Hunphrey Bogart as Sam Spade

Hunphrey Bogart as Sam Spade

Modernism, especially in architecture, is bleak and sterile and incomprehensible and a panacea for the talentless and the phony. Urban architecture that draws on the decorative style of previous eras is beauty personified, whereas functionalism, as the gimmick is called nowadays, is the very stuff that has made architects and city planners turn their backs on what makes a city beautiful and livable. And speaking of modern life, the takeover by the Internet has sealed our fate, and it’s not for the better. Porn is king, but leave it to the New York Times to run a major article debating whether porn has an influence on the young. How can anyone debate this? Well, if you saw what some of the people who work there look like, you might well ask the same question. What David Cameron called “the corrosion of childhood” is a fact to anyone who recognizes the difference between day and night, but porn is very, very big business and I don’t give a damn what neuroscience tells us.
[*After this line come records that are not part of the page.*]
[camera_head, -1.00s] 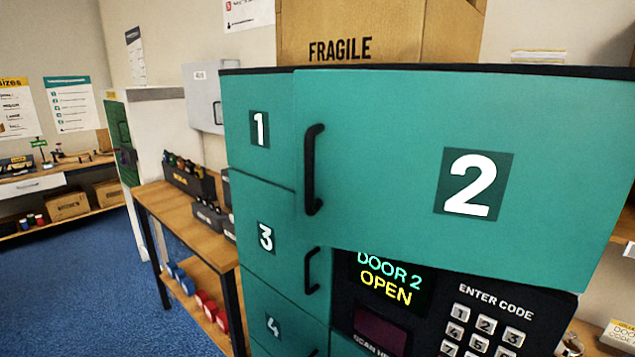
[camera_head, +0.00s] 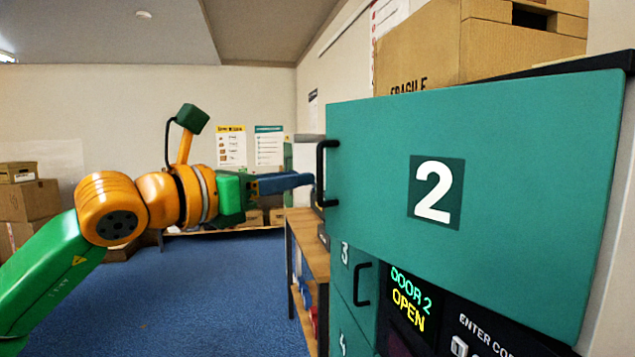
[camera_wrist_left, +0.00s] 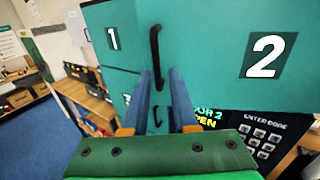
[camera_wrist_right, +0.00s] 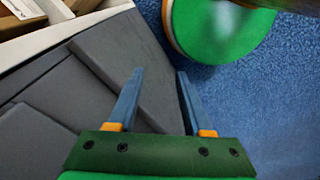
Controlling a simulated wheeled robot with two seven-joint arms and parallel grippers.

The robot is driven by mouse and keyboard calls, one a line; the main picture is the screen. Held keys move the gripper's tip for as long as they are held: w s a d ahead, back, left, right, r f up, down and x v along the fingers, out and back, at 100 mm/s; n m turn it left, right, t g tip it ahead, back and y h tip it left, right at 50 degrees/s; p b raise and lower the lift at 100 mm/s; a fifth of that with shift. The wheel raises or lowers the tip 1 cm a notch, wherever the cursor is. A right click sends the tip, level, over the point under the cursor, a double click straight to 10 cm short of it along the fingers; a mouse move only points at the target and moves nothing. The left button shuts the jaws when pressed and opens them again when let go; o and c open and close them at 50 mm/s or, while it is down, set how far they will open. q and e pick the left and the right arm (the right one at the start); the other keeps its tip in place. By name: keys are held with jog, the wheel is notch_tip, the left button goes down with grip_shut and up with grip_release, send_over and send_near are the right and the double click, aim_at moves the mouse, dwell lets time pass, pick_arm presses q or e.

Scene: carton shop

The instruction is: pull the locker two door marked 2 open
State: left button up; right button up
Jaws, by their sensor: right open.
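The teal locker door marked 2 (camera_head: 385,225) stands ajar, its left edge swung out in front of door 1. Its black vertical handle (camera_head: 321,173) is at the left edge. My left gripper (camera_head: 312,181) is at this handle, coming from the left. In the left wrist view the handle (camera_wrist_left: 155,48) runs down between the tips of my left fingers (camera_wrist_left: 160,72). These fingers are partly apart; I cannot tell whether they press on it. My right gripper (camera_wrist_right: 160,72) is open and empty above dark grey panels, away from the lockers.
Below are door 3 (camera_head: 347,280) with its own handle and a panel (camera_head: 408,300) reading "DOOR 2 OPEN". A carton (camera_head: 415,55) stands on the lockers. A wooden table (camera_head: 310,250) is left of them. Blue floor (camera_head: 200,290) is clear further left.

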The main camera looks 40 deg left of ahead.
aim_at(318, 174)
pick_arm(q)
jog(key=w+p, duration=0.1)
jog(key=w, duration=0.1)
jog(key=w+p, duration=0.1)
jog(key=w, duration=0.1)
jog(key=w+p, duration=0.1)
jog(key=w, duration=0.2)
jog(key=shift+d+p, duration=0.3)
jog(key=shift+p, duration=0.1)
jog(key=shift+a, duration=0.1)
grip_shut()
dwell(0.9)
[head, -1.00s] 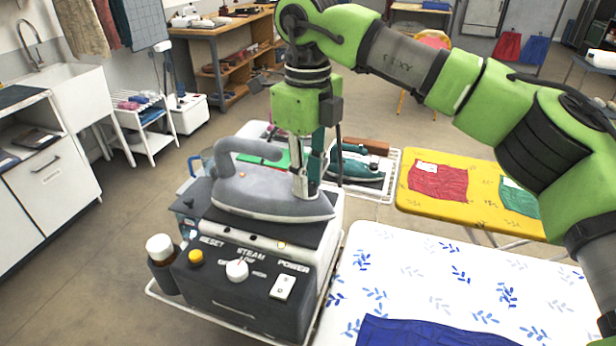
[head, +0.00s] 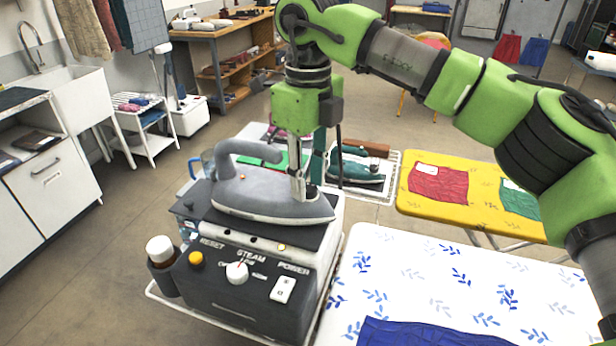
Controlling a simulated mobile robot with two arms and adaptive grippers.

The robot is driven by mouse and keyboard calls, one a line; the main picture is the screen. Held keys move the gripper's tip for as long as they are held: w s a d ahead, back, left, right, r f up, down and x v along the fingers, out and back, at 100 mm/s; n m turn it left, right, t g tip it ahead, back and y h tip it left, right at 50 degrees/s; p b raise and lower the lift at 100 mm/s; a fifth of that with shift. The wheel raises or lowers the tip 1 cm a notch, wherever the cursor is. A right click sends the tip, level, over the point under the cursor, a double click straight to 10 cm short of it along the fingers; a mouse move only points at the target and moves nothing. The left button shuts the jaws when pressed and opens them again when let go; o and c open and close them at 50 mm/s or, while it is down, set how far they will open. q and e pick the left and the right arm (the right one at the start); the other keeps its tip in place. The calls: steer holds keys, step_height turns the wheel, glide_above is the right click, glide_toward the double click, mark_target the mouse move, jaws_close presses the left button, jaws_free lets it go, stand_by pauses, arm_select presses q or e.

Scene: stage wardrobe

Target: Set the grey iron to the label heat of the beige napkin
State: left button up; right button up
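The grey iron (head: 270,198) rests on the dark top of the steam station (head: 250,290), its handle to the left and its tip to the right. My right gripper (head: 299,196) points straight down at the iron's upper body, right of the handle. Its fingertips are at or very near the surface; contact is unclear. The fingers look narrow from here, and I cannot tell whether they are shut or on a dial. No heat marking is readable on the iron. I see no beige napkin. My left gripper is not in view.
The station front has a steam knob (head: 237,272), a power switch (head: 283,290) and a yellow button (head: 196,259). A patterned ironing board (head: 420,270) holds a blue cloth (head: 430,335). A yellow board (head: 480,220) holds red and green cloths. A teal iron (head: 358,172) stands behind.

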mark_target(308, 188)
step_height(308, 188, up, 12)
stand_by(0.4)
Young people exposed to porn are malleable to extreme behavior, and teens need protection from the porn merchants of not only the Internet, but of Hollywood and the TV networks.

Last week a great American hero died at 89, rear admiral Jeremiah A. Denton Jr., the pilot who while being interviewed as a POW blinked in Morse the word “torture,” signaling to the Jane Fondas of this world that the little men in black pajamas did not exactly play by the rules. He spent seven years in a tiny cell, but his greatest disappointment once back home was the failure of morality among Americans. No modernist he.